### Stated goal
Reproduce the whole listing, character for character.

## START Material

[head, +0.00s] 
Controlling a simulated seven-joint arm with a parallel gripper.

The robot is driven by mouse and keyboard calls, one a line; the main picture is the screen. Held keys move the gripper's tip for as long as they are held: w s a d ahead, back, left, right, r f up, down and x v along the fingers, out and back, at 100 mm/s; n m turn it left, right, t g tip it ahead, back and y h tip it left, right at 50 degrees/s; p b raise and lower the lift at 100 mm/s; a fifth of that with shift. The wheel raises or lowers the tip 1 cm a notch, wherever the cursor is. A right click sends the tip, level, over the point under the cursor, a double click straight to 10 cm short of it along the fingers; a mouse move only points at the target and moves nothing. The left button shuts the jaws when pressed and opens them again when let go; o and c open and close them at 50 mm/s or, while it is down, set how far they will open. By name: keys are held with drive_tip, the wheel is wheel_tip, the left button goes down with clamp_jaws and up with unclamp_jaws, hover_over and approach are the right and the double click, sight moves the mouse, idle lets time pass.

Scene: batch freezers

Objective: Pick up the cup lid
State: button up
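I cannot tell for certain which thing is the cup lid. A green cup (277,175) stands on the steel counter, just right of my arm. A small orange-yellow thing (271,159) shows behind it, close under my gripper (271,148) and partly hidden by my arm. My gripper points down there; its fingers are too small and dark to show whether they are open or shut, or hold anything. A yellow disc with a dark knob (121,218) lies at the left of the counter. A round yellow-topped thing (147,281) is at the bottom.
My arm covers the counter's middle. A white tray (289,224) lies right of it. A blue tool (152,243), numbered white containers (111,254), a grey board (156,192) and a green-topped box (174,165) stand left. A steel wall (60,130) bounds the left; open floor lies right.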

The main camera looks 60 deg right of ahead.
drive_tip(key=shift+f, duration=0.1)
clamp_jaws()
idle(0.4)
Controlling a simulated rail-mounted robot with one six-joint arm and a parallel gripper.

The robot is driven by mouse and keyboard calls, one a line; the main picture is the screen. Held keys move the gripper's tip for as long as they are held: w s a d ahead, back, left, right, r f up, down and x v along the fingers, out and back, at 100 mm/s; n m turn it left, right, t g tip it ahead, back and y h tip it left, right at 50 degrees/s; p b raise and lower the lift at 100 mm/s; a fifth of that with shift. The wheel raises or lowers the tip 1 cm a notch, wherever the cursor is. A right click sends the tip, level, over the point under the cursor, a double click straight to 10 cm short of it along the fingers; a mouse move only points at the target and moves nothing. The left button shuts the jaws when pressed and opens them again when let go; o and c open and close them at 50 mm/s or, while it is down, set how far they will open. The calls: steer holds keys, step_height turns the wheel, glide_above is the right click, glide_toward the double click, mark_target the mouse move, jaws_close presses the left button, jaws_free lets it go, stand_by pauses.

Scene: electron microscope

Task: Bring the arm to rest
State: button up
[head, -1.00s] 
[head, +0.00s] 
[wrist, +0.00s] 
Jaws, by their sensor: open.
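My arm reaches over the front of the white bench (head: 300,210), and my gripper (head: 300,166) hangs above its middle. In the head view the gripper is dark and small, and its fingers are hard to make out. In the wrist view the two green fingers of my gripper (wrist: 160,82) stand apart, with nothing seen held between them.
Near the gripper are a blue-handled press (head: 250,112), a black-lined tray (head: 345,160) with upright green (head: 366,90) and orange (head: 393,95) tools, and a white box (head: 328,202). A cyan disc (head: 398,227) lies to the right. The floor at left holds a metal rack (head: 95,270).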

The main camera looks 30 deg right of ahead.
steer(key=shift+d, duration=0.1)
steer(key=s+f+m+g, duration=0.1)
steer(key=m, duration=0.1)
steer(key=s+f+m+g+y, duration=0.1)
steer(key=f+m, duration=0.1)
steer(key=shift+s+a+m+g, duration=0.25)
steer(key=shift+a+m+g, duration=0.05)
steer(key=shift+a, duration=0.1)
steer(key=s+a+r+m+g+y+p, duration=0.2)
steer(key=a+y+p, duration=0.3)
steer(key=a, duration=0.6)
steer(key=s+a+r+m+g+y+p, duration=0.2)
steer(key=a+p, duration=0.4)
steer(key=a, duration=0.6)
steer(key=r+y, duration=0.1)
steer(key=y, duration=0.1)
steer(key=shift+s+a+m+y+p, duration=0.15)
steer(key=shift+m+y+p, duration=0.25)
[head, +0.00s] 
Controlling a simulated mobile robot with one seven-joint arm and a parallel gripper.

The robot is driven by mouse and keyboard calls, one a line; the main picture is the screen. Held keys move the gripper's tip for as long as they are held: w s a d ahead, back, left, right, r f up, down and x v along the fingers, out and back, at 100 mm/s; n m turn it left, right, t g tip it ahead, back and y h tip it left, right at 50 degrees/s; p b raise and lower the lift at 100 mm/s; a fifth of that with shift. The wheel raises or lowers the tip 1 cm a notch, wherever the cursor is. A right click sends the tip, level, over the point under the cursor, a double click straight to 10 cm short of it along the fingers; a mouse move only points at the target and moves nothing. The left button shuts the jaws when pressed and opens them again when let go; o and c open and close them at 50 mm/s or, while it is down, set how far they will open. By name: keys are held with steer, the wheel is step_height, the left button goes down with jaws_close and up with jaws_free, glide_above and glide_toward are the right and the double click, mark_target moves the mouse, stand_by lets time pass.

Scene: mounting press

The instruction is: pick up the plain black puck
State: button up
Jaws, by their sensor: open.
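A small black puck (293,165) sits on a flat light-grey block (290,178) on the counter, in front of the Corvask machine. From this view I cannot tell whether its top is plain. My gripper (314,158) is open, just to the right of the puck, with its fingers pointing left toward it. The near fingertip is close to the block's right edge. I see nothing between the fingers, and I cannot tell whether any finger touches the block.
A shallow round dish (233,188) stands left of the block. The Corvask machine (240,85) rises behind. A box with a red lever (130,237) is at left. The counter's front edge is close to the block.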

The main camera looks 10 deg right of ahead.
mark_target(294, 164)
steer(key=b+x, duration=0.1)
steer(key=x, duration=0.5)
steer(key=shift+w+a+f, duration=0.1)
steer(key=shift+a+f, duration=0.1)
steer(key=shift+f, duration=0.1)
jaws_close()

## END Material

### Response to this task
[head, +0.00s] 
Controlling a simulated seven-joint arm with a parallel gripper.

The robot is driven by mouse and keyboard calls, one a line; the main picture is the screen. Held keys move the gripper's tip for as long as they are held: w s a d ahead, back, left, right, r f up, down and x v along the fingers, out and back, at 100 mm/s; n m turn it left, right, t g tip it ahead, back and y h tip it left, right at 50 degrees/s; p b raise and lower the lift at 100 mm/s; a fifth of that with shift. The wheel raises or lowers the tip 1 cm a notch, wherever the cursor is. A right click sends the tip, level, over the point under the cursor, a double click straight to 10 cm short of it along the fingers; a mouse move only points at the target and moves nothing. The left button shuts the jaws when pressed and opens them again when let go; o and c open and close them at 50 mm/s or, while it is down, set how far they will open. By name: keys are held with drive_tip, the wheel is wheel_tip, the left button goes down with clamp_jaws and up with unclamp_jaws, hover_over and approach are the right and the double click, sight moves the mouse, idle lets time pass.

Scene: batch freezers

Objective: Pick up the cup lid
State: button up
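I cannot tell for certain which thing is the cup lid. A green cup (277,175) stands on the steel counter, just right of my arm. A small orange-yellow thing (271,159) shows behind it, close under my gripper (271,148) and partly hidden by my arm. My gripper points down there; its fingers are too small and dark to show whether they are open or shut, or hold anything. A yellow disc with a dark knob (121,218) lies at the left of the counter. A round yellow-topped thing (147,281) is at the bottom.
My arm covers the counter's middle. A white tray (289,224) lies right of it. A blue tool (152,243), numbered white containers (111,254), a grey board (156,192) and a green-topped box (174,165) stand left. A steel wall (60,130) bounds the left; open floor lies right.

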The main camera looks 60 deg right of ahead.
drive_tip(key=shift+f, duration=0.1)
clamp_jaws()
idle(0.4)
Controlling a simulated rail-mounted robot with one six-joint arm and a parallel gripper.

The robot is driven by mouse and keyboard calls, one a line; the main picture is the screen. Held keys move the gripper's tip for as long as they are held: w s a d ahead, back, left, right, r f up, down and x v along the fingers, out and back, at 100 mm/s; n m turn it left, right, t g tip it ahead, back and y h tip it left, right at 50 degrees/s; p b raise and lower the lift at 100 mm/s; a fifth of that with shift. The wheel raises or lowers the tip 1 cm a notch, wherever the cursor is. A right click sends the tip, level, over the point under the cursor, a double click straight to 10 cm short of it along the fingers; a mouse move only points at the target and moves nothing. The left button shuts the jaws when pressed and opens them again when let go; o and c open and close them at 50 mm/s or, while it is down, set how far they will open. The calls: steer holds keys, step_height turns the wheel, glide_above is the right click, glide_toward the double click, mark_target the mouse move, jaws_close presses the left button, jaws_free lets it go, stand_by pauses.

Scene: electron microscope

Task: Bring the arm to rest
State: button up
[head, -1.00s] 
[head, +0.00s] 
[wrist, +0.00s] 
Jaws, by their sensor: open.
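My arm reaches over the front of the white bench (head: 300,210), and my gripper (head: 300,166) hangs above its middle. In the head view the gripper is dark and small, and its fingers are hard to make out. In the wrist view the two green fingers of my gripper (wrist: 160,82) stand apart, with nothing seen held between them.
Near the gripper are a blue-handled press (head: 250,112), a black-lined tray (head: 345,160) with upright green (head: 366,90) and orange (head: 393,95) tools, and a white box (head: 328,202). A cyan disc (head: 398,227) lies to the right. The floor at left holds a metal rack (head: 95,270).

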The main camera looks 30 deg right of ahead.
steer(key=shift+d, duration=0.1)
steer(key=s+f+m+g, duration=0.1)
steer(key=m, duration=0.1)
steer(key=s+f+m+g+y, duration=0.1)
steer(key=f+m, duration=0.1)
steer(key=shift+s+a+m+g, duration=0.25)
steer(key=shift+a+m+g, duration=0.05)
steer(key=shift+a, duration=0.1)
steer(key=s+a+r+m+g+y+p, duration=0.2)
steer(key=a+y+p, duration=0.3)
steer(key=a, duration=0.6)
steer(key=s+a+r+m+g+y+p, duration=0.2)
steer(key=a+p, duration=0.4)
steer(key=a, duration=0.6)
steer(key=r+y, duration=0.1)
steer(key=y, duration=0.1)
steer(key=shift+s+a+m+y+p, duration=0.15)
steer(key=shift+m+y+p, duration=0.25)
[head, +0.00s] 
Controlling a simulated mobile robot with one seven-joint arm and a parallel gripper.

The robot is driven by mouse and keyboard calls, one a line; the main picture is the screen. Held keys move the gripper's tip for as long as they are held: w s a d ahead, back, left, right, r f up, down and x v along the fingers, out and back, at 100 mm/s; n m turn it left, right, t g tip it ahead, back and y h tip it left, right at 50 degrees/s; p b raise and lower the lift at 100 mm/s; a fifth of that with shift. The wheel raises or lowers the tip 1 cm a notch, wherever the cursor is. A right click sends the tip, level, over the point under the cursor, a double click straight to 10 cm short of it along the fingers; a mouse move only points at the target and moves nothing. The left button shuts the jaws when pressed and opens them again when let go; o and c open and close them at 50 mm/s or, while it is down, set how far they will open. By name: keys are held with steer, the wheel is step_height, the left button goes down with jaws_close and up with jaws_free, glide_above and glide_toward are the right and the double click, mark_target moves the mouse, stand_by lets time pass.

Scene: mounting press

The instruction is: pick up the plain black puck
State: button up
Jaws, by their sensor: open.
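A small black puck (293,165) sits on a flat light-grey block (290,178) on the counter, in front of the Corvask machine. From this view I cannot tell whether its top is plain. My gripper (314,158) is open, just to the right of the puck, with its fingers pointing left toward it. The near fingertip is close to the block's right edge. I see nothing between the fingers, and I cannot tell whether any finger touches the block.
A shallow round dish (233,188) stands left of the block. The Corvask machine (240,85) rises behind. A box with a red lever (130,237) is at left. The counter's front edge is close to the block.

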The main camera looks 10 deg right of ahead.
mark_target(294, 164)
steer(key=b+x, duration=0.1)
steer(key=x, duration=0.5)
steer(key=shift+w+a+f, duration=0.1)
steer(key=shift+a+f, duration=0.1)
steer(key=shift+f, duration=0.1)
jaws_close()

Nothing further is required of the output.